→ **Exercise aim**
Look through the records that follow. Copy every line containing the word "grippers".

Rows about robot tasks:
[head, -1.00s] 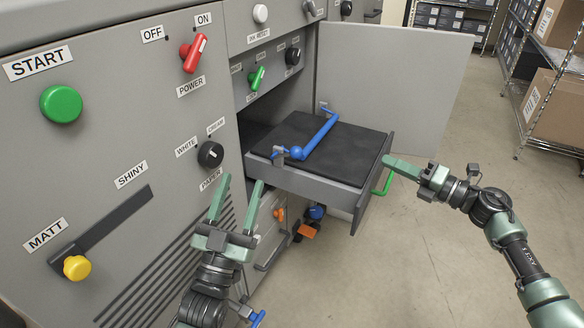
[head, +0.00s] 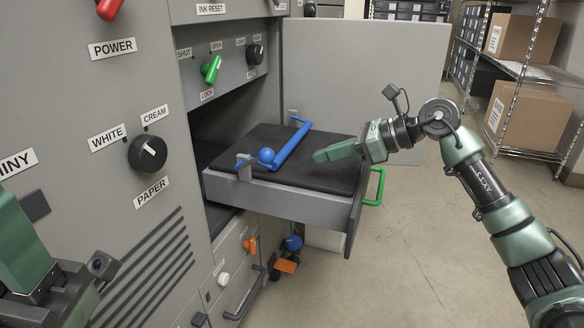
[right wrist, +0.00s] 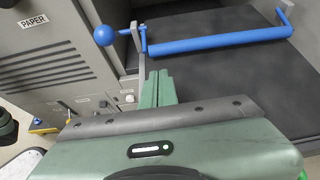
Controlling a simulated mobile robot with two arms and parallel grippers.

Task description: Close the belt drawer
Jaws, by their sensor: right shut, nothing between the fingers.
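The belt drawer (head: 275,201) stands pulled out of the grey machine, with a dark top surface and a green handle (head: 377,187) on its front panel. A blue bar (head: 291,148) with a blue ball (head: 266,155) lies across it on brackets; the bar (right wrist: 215,45) also shows in the right wrist view. My right gripper (head: 318,156) is shut and empty, over the drawer, right of the bar; contact cannot be told. Its fingers (right wrist: 158,78) show near the bracket in the wrist view. My left gripper (head: 22,245) is partly cut off at the lower left, away from the drawer.
An open grey door panel (head: 365,85) stands behind the drawer. A green lever (head: 211,69) is above the drawer opening. Below are an orange knob (head: 250,244) and a blue knob (head: 292,243). Shelving with boxes (head: 526,114) stands at the right. The floor before the drawer is clear.

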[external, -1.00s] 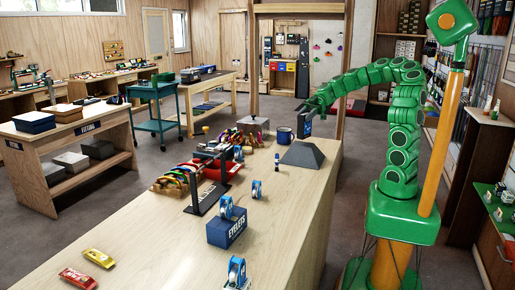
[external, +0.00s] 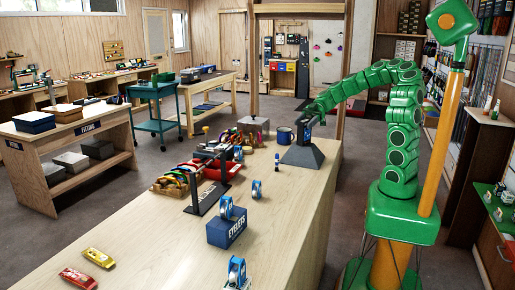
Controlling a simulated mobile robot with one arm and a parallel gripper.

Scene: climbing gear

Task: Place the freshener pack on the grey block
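The grey block (external: 302,156), with sloping sides and a flat top, stands at the far right part of the long wooden table. My gripper (external: 304,130) is at the end of the green arm, directly over the block's top. It appears shut on a small dark blue pack with a pale mark, which I take as the freshener pack (external: 303,134). The pack is upright, at or just above the block's top; I cannot tell whether they touch. The fingers are small and partly hidden.
A blue mug (external: 284,135) and a grey lidded box (external: 254,126) stand just left of the block. A small blue-and-white item (external: 277,162) lies close by. A blue eyelets box (external: 226,228) and tape rolls are nearer. The table's right edge is close to the block.

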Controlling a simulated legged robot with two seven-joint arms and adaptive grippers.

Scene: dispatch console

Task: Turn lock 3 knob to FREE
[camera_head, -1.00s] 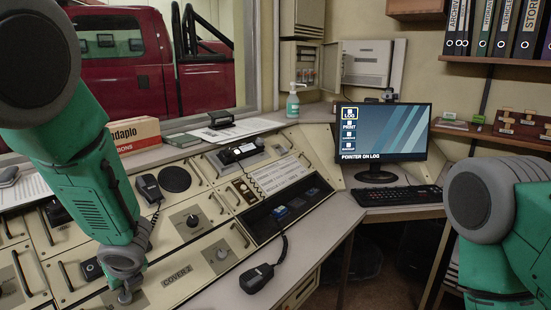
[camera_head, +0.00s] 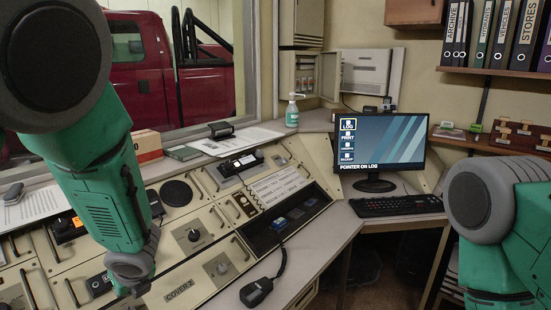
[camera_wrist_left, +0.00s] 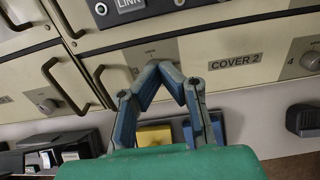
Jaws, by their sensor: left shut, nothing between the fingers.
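The lock 3 knob is mostly hidden behind my left fingers in the left wrist view; a pale plate (camera_wrist_left: 147,54) with the figure 3 shows around them. My left gripper (camera_wrist_left: 163,70) is shut and empty, its fingertips meeting over this plate; whether they touch the knob I cannot tell. In the head view my left gripper (camera_head: 132,287) is low over the console front, left of the COVER 2 label (camera_head: 180,290), and hides the knob. My right arm shows at the right edge, but its gripper is out of view.
The COVER 2 label (camera_wrist_left: 236,62) and the knob numbered 4 (camera_wrist_left: 311,61) lie to the right. Drawer-like handles (camera_wrist_left: 65,84) stand out on the left. A handset (camera_head: 258,291) with a coiled cord rests on the desk edge. A monitor (camera_head: 382,140) and keyboard (camera_head: 398,205) stand farther right.

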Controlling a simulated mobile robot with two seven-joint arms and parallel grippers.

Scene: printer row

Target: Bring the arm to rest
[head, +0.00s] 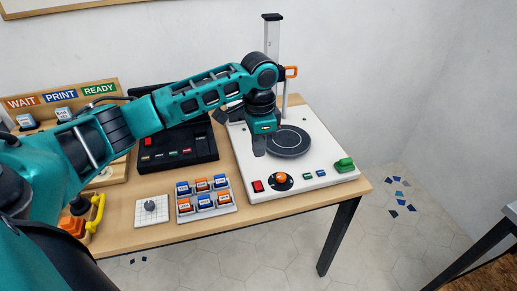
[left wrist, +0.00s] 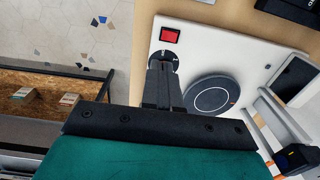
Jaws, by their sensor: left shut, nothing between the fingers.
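My left arm reaches in from the left in the head view, over the table. My left gripper (head: 259,146) points down above the white printer (head: 240,155), beside its round dark plate (head: 289,142). Its fingers are shut and empty. I cannot tell the exact height of the fingertips above the printer. My right gripper is in neither view.
The wooden table (head: 150,220) also holds a black device (head: 180,145), a block of orange and blue buttons (head: 206,196) and a small white tile with a knob (head: 151,210). An upright post (head: 272,40) rises behind the plate. A sign board (head: 60,97) stands at the back left.

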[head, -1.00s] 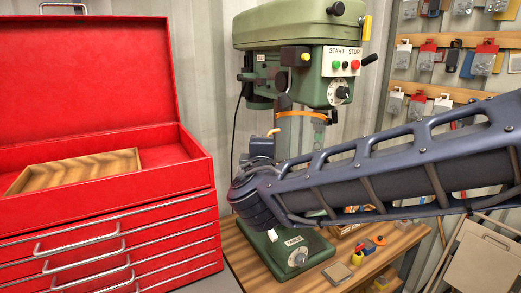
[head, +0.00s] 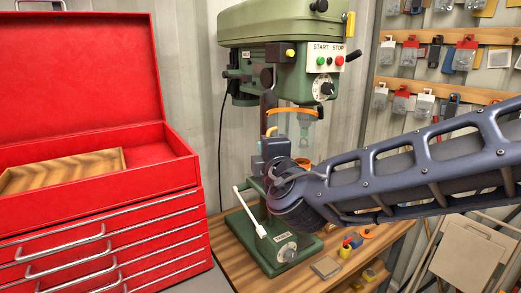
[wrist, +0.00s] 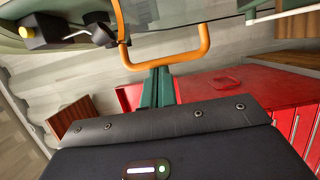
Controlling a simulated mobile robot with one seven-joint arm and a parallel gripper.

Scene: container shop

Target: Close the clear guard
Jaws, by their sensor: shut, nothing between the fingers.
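The clear guard (head: 304,127) hangs below the head of the green drill press (head: 285,30) in the head view, with an orange band (head: 292,110) around its top. I cannot tell how far it is swung. In the wrist view, the clear panel (wrist: 185,12) is at the top with a U-shaped orange handle (wrist: 165,60) below it. My gripper (wrist: 160,70) is shut and empty; its dark green fingers end close to the handle's crossbar, and I cannot tell if they touch it. In the head view my wrist covers part of the press's lower middle.
A red tool chest (head: 90,225) with its lid up stands left of the press. A white lever (head: 250,211) sticks up near the press base (head: 286,250). Small items lie on the wooden bench (head: 232,232). A pegboard of hanging packets is at the right.

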→ **Exercise response**
Controlling a simulated mobile robot with two arms and parallel grippers.
Controlling a simulated legged robot with two seven-joint arms and adaptive grippers.
Controlling a simulated mobile robot with two seven-joint arms and parallel grippers.

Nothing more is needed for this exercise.